Cracklin’ Corn bread was made in that kitchen by my grandfather. It was the basic, hearty, firm, hot and delicious variety, cooked to perfection (well, close, anyway) in his large, black cast-iron skillet. To this very day, I’ve been unable to duplicate it, nor have I found a recipe that could bring back those flavors, that aroma. This one comes close. Close, mind you. Only close.

Old Cotner-Style Arkansas Cracklin’ Cornbread

¼ cup of bacon or pork slab drippings
2 cups of yellow cornmeal
2 teaspoons of baking soda
1 teaspoon of salt
2 eggs, beaten
2 cups of buttermilk
¾ to 1 cup of cracklin’s (that’s “cracklings” in most areas outside of Arkansas, I guess)

Heat a large cast-iron skillet until it is hot. (A 10” to 12” skillet should do just fine.)
Combine the dry ingredients in a large mixing bowl.
Stir in the eggs and buttermilk.
Add the cracklin’s and hot drippings.
Pour the batter into your hot skillet.

Bake at 450 degrees for 20 to 25 minutes. (May vary depending upon altitude and oven, although I don’t know this for a fact, just saying.)

Should serve about 5 or 6 very hungry folks. Could yield up to 8 or 10 servings for not-so hungry ones. Give it a try.

Serve as-is, hot from the pan, with butter, with butter and honey, with beans. Enjoy it however you prefer.

If you have a cracklin’ cornbread recipe you’d like to share, please post it here or drop me an email. I can keep it a secret if you like, or post it here for all to share. Your choice. I would like to hear from you.

Now, off to the kitchen. I’ve made myself hungry.


  1. Great recipe--hope you'll share more!

  2. My brother, David, just reminded me of an incident in that kitchen about our Grandfather Artie, a glass of milk, and a granddaddy longlegs spider. I'll see if I can get him to post it.

  3. My sister, Janet, wrote to me and reminded me that Artie used to keep a good supply of Coca-Cola in that old, white refridgerator. The small, greenish-blue glass bottles with the red and white caps--the caps that required a bottle-opener to get off (no pop-tabs or screw-on caps back then.)

  4. There's nothing like a big hunk of cornbread slathered with butter. And using bacon drippings is the ONLY way to make it! Yum!

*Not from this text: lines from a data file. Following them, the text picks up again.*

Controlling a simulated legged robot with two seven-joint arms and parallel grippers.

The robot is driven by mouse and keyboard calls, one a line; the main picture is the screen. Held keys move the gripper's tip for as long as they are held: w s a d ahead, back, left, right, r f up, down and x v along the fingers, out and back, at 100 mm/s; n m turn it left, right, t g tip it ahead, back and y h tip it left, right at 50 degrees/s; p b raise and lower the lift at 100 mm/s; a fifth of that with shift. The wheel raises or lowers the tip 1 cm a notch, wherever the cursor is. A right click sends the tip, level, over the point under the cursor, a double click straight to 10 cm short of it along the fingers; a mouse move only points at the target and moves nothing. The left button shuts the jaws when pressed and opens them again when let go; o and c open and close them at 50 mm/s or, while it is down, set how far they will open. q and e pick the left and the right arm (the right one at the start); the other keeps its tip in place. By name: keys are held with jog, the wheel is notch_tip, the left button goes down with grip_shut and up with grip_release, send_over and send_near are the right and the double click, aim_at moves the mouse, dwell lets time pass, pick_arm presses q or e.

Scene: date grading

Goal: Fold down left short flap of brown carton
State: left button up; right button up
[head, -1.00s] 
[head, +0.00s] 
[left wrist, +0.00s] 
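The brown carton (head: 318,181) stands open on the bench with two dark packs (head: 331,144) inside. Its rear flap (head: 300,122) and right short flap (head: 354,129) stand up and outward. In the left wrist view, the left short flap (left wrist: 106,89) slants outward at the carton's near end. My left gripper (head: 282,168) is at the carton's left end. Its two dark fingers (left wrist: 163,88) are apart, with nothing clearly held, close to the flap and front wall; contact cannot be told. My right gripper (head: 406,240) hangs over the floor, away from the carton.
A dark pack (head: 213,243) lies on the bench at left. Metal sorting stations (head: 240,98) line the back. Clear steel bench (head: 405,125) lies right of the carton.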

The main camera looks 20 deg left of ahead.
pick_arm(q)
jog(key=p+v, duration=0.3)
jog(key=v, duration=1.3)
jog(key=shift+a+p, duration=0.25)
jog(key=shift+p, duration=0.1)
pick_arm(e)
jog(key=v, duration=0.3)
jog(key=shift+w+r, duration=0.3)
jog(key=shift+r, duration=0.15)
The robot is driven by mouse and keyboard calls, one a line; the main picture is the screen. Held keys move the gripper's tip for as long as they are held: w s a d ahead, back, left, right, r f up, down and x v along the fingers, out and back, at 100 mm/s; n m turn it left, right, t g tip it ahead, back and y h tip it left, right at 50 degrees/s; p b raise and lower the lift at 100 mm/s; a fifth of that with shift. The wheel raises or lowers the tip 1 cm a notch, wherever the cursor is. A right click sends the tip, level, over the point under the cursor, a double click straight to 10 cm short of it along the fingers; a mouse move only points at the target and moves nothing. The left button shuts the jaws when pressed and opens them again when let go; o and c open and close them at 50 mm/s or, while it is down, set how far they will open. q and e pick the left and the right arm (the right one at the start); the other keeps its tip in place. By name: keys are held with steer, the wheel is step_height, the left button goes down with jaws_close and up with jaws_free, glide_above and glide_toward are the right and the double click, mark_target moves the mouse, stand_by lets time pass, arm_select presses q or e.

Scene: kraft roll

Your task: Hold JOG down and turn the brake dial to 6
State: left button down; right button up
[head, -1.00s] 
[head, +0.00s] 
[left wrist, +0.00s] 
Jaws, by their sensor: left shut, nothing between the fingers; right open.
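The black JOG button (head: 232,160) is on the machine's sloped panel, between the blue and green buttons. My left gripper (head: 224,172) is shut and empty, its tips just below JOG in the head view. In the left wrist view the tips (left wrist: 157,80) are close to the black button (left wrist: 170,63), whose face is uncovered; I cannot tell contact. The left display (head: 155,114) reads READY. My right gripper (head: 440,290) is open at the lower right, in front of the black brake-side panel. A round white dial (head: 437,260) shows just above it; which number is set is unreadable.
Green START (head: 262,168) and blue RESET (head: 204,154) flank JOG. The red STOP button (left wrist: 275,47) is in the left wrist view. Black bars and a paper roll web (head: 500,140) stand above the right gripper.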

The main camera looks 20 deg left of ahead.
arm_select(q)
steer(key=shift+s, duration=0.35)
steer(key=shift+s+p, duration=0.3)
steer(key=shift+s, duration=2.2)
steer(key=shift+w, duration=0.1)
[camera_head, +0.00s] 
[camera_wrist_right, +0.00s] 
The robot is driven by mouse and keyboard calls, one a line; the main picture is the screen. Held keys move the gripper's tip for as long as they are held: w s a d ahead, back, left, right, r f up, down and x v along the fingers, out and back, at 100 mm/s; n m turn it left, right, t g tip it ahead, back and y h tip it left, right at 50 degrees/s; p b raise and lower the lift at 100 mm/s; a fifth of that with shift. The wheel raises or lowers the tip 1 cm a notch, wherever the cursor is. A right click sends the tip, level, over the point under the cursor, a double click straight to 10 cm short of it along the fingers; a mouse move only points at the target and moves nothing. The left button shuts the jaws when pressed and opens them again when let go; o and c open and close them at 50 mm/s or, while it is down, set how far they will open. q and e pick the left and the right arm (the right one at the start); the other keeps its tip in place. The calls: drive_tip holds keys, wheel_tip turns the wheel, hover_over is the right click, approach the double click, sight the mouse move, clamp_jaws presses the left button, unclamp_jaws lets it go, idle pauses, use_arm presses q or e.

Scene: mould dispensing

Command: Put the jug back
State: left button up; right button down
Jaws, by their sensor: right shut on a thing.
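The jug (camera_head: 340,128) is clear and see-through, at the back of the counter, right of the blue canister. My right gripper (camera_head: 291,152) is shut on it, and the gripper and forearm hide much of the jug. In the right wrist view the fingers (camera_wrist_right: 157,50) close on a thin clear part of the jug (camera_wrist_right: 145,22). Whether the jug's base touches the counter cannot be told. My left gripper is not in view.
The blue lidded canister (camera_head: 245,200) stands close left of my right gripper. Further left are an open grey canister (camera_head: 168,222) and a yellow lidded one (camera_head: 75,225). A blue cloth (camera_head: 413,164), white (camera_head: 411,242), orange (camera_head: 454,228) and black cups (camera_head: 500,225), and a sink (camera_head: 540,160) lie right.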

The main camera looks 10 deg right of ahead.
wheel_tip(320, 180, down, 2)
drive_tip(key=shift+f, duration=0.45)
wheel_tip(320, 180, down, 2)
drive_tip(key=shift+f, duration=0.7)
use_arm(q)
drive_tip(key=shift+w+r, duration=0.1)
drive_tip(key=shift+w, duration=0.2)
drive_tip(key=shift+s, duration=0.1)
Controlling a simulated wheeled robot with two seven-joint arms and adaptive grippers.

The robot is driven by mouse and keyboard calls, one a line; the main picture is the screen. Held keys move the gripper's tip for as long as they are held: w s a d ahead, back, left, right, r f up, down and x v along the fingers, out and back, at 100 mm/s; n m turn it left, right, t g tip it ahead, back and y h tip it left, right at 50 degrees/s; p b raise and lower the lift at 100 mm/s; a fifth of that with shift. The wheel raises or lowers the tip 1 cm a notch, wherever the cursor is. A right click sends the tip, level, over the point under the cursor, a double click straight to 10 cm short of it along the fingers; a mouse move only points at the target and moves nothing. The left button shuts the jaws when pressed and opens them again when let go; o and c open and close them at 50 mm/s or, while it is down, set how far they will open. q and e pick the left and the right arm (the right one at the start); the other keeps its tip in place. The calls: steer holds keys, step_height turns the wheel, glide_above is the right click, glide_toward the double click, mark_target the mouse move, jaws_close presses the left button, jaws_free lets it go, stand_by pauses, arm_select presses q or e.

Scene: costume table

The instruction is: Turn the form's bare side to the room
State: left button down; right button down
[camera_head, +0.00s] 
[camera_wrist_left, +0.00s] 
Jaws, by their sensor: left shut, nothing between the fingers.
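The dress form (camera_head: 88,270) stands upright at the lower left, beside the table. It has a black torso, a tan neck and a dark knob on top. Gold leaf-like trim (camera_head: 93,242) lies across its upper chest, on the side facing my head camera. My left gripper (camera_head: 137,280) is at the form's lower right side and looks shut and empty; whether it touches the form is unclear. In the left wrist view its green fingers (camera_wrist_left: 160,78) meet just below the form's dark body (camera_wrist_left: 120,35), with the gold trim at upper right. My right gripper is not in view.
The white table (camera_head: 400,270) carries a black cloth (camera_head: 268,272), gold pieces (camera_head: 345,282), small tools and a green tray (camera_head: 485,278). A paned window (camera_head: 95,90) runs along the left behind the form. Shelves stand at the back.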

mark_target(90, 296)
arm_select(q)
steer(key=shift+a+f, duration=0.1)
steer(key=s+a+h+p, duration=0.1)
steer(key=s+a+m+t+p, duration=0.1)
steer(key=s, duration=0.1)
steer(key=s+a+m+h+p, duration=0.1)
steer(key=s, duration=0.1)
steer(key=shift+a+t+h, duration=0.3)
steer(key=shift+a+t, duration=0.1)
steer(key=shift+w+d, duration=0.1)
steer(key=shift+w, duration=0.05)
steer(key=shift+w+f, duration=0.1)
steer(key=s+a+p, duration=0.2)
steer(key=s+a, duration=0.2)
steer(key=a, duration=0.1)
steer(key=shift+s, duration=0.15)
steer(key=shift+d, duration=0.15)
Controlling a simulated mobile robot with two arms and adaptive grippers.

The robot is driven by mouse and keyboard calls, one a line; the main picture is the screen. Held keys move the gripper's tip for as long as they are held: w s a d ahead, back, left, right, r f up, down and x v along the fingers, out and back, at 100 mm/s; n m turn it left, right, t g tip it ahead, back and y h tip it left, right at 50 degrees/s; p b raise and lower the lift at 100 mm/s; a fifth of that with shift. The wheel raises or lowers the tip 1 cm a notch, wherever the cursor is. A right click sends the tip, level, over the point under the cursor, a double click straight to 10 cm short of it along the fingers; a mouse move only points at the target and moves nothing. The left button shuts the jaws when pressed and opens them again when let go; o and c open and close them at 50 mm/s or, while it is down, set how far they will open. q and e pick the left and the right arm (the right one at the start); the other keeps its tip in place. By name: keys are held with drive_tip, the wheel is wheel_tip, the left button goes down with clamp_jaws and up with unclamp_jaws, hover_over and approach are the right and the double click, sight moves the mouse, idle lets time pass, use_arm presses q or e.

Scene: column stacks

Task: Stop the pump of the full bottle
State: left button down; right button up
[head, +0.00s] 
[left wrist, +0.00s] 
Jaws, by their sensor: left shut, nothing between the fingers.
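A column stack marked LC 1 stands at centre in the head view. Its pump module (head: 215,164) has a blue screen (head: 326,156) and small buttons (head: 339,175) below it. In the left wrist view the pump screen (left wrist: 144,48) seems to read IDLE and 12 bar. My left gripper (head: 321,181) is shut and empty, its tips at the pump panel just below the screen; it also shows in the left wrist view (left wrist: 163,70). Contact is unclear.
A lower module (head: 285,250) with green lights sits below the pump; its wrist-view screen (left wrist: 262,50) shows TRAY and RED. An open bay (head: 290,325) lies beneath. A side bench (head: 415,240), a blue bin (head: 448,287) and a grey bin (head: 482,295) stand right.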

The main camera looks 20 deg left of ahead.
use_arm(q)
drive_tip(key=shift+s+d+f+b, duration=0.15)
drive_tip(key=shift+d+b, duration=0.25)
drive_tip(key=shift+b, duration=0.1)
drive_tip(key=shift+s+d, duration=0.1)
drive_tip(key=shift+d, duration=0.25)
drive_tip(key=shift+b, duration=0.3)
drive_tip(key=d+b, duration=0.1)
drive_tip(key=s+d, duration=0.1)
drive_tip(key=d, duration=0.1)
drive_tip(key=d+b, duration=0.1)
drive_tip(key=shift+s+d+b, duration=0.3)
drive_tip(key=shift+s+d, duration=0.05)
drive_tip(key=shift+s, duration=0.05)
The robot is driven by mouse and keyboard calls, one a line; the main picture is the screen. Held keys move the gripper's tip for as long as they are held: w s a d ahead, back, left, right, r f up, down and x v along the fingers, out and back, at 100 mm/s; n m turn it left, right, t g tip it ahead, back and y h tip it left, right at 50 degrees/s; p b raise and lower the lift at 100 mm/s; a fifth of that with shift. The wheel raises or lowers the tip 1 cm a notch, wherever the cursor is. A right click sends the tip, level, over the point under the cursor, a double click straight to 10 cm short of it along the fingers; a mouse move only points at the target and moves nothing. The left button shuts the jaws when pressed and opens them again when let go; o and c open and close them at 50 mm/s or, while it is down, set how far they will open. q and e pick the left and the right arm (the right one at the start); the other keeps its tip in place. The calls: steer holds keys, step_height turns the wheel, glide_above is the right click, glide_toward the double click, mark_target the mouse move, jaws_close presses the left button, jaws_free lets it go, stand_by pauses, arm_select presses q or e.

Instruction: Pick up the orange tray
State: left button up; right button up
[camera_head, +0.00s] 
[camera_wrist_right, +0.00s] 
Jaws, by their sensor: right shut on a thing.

  5. O.K., here's the story of the spider in short, but still gagging good. The entire family, mom, dad, Janet, Jack, and myself, along with Artie were sitting around that small table, circa 1958,eating supper when, one of us looked up and noticed a grandaddy long leg spider in the bottom of Artie's glass as he turned it up to drink. We pointed it out to him and he took a look. A glint in his eye and a grin on his face, he turned up the glass again and drank the rest of the milk, leaving the spider in the bottom. Needless to say we all were horrified, especially our mother who was very fearful of spiders. I must say, our dad wasn't horrified, he just laughed at us. Still to this day, all my glasses are stored in the cupboard top down.

  6. Another kitchen adventure involved me and Janet in 1966. We were in the kitchen sitting at that table, probably drinking a coke and snacking when a copperhead snake crawled out from under the stove. I don't remember how I did it, but I jumped up and grabbed Artie's hunting/butcher knife from the drawer and nailed that snake to the floor, catching him right behind his head. I left him there for Artie to find the next morning, expecting to get my butt chewed for putting the knife into his floor, but to my surprise, the snake and all evidence was gone when I got up in the morning. By mid-morning, I couldn't stand it any longer, so I asked Artie about finding the snake. He simply acknowledged he found it and cleaned up the mess, but no fireworks. Guess he was either concerned or embarrased although I never knew of our grandfather being embarrased about anything.

  7. About that kitchen again. I'm sure our mother holds the record for the fastest passage through that room. In 1957 we were visiting from Oklahoma and my mother was in the living room cleaning up. I was outside by the back door, just outside the kitchen when I heard a loud screaming skreech from my mother that started in the living room and rapidly came through the next room and into and out of the kitchen through the door and stopped outside by me. I was very shaken. I asked mom what was wrong, but she was now so terrified she couldn't speak. After a minute or so she murmered...spider! Turns out she picked up the Sunday moring newspaper and as she did, a very large tarantula spilled out.